We can now use the condition for static equilibrium to compute the full stress tensor \(\underline{\sigma }\). From \(\partial_x\sigma_{xx} + \partial_z\tau_{xz}=0\) we obtain \[\frac{\partial\tau_{xz}}{\partial z} = - \frac {z}{I_y} \frac{\mathrm{d}M}{\mathrm{d}x} = - \frac {z}{I_y} Q(x).\] We can integrate this across the height \(h\) of the beam, keeping in mind that \(\tau_{xz}=0\) at a traction-free surface, to yield \[\tau_{xz}(x, z) = \frac {Q(x)}{2I_y} \left (\frac {h^2}{4} - z^2\right ). \tag{9}\] This equation is known as the Jourawski’s formula or shear stress formula. Next, we use \(\partial_z\sigma_{zz}+\partial_x\tau_{xz}=0\) to obtain \[\frac{\partial\sigma_{zz}}{\partial z} = - \frac {1}{2I_y} \frac{\mathrm{d}Q}{\mathrm{d}x} \left (\frac {h^2}{4} - z^2\right ) = \frac {q(x)}{2I_y} \left (\frac {h^2}{4} - z^2\right ).\] We need to integrate this equation again, but now \(\sigma_{zz}\not =0\) at the surface since the beam is subject to a line load \(q(x)\). Rather, we need the condition that the loads on top and bottom surface of the beam balance, \(\sigma_{zz}(x,h/2)=-\sigma_{zz}(x,-h/2)\). This gives \[\begin{equation} \label {eq:beamstresszz} \sigma_{zz}(x, z) = \frac {q(x)}{2I_y} \left (\frac {h^2}{4} - \frac {z^2}{3}\right ) z \end{equation}\]with \[\begin{equation} \label {eq:beambczz} \sigma_{zz}(x,h/2)=\frac {q(x)h^3}{24I_y}=\frac {q(x)}{2t} \end{equation}\]where \(t\) is the width of the beam.

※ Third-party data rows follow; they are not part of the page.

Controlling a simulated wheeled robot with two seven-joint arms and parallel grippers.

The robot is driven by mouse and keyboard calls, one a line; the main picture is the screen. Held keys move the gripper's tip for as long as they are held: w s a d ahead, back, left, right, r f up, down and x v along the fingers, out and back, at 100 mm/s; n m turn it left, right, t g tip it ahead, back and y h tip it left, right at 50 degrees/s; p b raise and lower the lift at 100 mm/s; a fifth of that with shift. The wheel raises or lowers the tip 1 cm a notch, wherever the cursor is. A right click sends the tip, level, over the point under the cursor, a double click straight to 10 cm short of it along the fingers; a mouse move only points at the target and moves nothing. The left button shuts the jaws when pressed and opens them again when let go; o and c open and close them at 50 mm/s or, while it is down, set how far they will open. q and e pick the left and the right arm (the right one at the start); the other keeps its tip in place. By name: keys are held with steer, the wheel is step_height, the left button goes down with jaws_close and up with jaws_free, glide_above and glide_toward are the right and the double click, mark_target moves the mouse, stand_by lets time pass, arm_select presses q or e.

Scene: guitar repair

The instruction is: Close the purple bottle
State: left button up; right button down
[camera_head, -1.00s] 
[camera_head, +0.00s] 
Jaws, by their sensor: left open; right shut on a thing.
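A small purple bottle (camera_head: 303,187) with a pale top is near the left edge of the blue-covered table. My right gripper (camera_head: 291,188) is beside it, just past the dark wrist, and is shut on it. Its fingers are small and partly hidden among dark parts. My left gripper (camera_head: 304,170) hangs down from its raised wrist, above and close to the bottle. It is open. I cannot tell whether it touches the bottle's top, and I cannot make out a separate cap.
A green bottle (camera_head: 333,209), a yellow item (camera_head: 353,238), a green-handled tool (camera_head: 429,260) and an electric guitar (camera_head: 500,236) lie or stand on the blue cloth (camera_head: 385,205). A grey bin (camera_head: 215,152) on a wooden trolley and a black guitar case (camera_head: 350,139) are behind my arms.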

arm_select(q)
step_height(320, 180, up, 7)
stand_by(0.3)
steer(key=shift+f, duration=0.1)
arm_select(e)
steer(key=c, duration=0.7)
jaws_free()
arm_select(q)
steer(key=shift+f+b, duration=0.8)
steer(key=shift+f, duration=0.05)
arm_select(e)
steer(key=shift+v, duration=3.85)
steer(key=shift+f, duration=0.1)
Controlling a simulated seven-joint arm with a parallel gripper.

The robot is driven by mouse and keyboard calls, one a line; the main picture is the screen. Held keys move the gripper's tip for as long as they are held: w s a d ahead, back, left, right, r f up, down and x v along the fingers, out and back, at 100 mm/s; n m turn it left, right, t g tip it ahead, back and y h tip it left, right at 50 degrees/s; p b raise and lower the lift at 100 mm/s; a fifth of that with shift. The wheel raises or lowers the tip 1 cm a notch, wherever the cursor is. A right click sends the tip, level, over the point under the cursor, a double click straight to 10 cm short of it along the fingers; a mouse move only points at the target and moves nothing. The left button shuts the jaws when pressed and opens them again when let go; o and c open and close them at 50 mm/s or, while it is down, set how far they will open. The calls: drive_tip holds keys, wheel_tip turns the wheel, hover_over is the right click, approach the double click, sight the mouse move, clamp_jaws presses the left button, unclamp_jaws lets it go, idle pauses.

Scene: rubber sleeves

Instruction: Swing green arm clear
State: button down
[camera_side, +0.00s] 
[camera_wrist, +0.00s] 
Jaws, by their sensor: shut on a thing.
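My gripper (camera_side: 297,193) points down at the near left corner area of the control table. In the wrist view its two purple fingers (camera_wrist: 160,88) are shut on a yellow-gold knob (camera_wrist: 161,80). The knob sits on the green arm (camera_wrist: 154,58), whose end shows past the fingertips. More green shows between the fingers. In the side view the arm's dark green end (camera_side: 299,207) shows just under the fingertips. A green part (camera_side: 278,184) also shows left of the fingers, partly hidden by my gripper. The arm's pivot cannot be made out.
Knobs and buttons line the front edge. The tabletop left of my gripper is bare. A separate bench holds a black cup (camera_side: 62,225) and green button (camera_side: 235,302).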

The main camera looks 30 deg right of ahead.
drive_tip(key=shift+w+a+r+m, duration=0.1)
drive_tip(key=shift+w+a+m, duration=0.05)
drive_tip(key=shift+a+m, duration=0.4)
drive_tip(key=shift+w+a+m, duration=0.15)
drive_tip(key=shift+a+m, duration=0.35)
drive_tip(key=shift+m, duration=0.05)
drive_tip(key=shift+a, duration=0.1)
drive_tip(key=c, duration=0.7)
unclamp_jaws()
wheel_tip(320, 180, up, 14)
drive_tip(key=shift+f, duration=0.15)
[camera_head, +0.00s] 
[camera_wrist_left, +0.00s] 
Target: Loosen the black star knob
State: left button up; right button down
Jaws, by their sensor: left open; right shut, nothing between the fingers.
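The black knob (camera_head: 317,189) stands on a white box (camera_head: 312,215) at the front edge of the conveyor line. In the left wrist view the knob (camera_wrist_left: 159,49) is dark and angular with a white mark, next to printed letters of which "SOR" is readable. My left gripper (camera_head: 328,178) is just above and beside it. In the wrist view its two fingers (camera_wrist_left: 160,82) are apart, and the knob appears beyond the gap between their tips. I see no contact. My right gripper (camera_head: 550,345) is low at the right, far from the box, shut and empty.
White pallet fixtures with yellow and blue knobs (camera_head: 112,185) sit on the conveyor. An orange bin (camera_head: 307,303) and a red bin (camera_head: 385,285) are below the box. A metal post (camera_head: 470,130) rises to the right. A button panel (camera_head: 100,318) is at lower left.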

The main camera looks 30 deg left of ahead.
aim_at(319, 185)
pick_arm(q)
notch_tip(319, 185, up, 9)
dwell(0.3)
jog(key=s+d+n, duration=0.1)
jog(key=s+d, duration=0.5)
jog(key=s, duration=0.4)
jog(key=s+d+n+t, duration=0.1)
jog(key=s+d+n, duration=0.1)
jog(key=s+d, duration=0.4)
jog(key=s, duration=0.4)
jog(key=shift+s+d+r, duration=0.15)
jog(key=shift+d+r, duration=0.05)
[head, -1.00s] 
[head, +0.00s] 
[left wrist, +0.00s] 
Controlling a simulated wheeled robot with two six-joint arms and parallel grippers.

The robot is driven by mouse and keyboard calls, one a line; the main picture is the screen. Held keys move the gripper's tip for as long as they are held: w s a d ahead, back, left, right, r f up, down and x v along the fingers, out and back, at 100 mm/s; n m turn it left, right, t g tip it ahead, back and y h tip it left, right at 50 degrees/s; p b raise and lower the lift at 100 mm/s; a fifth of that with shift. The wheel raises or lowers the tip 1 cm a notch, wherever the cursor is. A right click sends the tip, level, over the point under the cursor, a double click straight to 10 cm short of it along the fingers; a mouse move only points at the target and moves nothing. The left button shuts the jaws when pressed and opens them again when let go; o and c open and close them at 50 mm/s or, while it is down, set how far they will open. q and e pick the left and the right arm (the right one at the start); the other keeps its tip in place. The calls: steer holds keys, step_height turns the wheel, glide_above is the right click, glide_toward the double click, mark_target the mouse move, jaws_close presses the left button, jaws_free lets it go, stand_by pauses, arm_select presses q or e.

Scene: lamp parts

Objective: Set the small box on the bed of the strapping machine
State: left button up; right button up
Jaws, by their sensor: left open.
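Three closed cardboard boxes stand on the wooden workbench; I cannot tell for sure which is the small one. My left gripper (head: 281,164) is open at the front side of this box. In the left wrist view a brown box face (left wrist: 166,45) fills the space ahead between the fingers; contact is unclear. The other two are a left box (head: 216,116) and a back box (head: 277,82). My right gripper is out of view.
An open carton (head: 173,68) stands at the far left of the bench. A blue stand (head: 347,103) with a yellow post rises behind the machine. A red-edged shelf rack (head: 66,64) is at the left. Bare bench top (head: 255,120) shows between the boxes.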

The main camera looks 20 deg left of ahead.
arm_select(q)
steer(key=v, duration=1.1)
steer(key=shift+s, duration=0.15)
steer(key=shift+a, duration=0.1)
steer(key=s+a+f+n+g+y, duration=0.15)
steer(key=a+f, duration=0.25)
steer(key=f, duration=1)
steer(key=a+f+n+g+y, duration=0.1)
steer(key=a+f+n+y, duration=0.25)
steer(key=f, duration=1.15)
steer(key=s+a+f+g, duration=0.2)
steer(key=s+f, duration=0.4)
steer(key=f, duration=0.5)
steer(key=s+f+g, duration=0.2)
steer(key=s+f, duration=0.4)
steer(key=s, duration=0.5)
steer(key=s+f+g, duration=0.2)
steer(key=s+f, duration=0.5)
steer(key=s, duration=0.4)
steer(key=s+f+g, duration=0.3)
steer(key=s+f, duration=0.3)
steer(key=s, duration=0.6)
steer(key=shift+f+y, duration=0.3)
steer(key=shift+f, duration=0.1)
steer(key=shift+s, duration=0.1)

Connection to Euler-Bernoulli beam theory

In this section, we derived the stress tensor inside a beam using the plane stress approximation of Linear Elasticity. This is a generalization that includes the the Euler-Bernoulli beam theory we have seen in previous chapters. However, the starting point of this theory is typically not Equation 6, but the assumption that each cross section will remain plane and undergo small rotations during deformation. These are sometimes called the Bernoulli assumptions and are valid if the beam is slender (\(h<<L\)). The Euler-Bernoulli theory implies that the strain \(\varepsilon_{xx} \propto z\) rather than the stress. It follows that \(\varepsilon_{xx} = \frac{\sigma_{xx}}{E}\), but this of course ignores the other component of the stress tensor \(\sigma_{zz}\). In fact, according to plain stress conditions in Linear Elasticity \(\varepsilon_{xx} = \frac{\sigma_{xx}}{E} - \frac{\nu \sigma_{zz}}{E}\). However, we have seen that \(\sigma_{zz} \propto qh^2\), whereas \(\sigma_{xx} \propto M \approx qL^2\). Thus, it is reasonable for slender beams (\(h<<L\)) to consider \(\sigma_{zz} \approx 0\), as the axial stress is predominant. It is also interesting to notice that \(\sigma_{zz}\) vanishes anyway if there is no distributed load. Therefore, the critical stresses in slender beams are always caused by the bending moment, making the Euler-Bernoulli theory a powerful and valid tool.

Chapter Summary

This chapter covered boundary conditions and their application to beam stresses:

Surface traction: \(\vec{t} = \underline{\sigma} \cdot \hat{n}\) is the force per unit area on a surface with normal \(\hat{n}\)
Traction boundary conditions: Prescribe \(\vec{t} = \vec{t}_0\) on surfaces; free surfaces have \(\vec{t} = 0\)
Interface conditions: Traction continuity (Newton’s third law) and displacement continuity (bonded interfaces)
Beam stress distribution: \(\sigma_{xx} = Mz/I_y\) varies linearly through the cross-section
Shear stress: \(\tau_{xz} = Q(h^2/4 - z^2)/(2I_y)\) is parabolic through the thickness
Moment of inertia: \(I_y = \int z^2\,dA\) is a geometric property (\(I_y = h^3t/12\) for rectangular beams)
Equilibrium relations: \(dQ/dx = -q\) and \(dM/dx = Q\) follow from 3D equilibrium with traction BCs

Boundary conditions are essential for solving elasticity problems—they specify how a body interacts with its environment.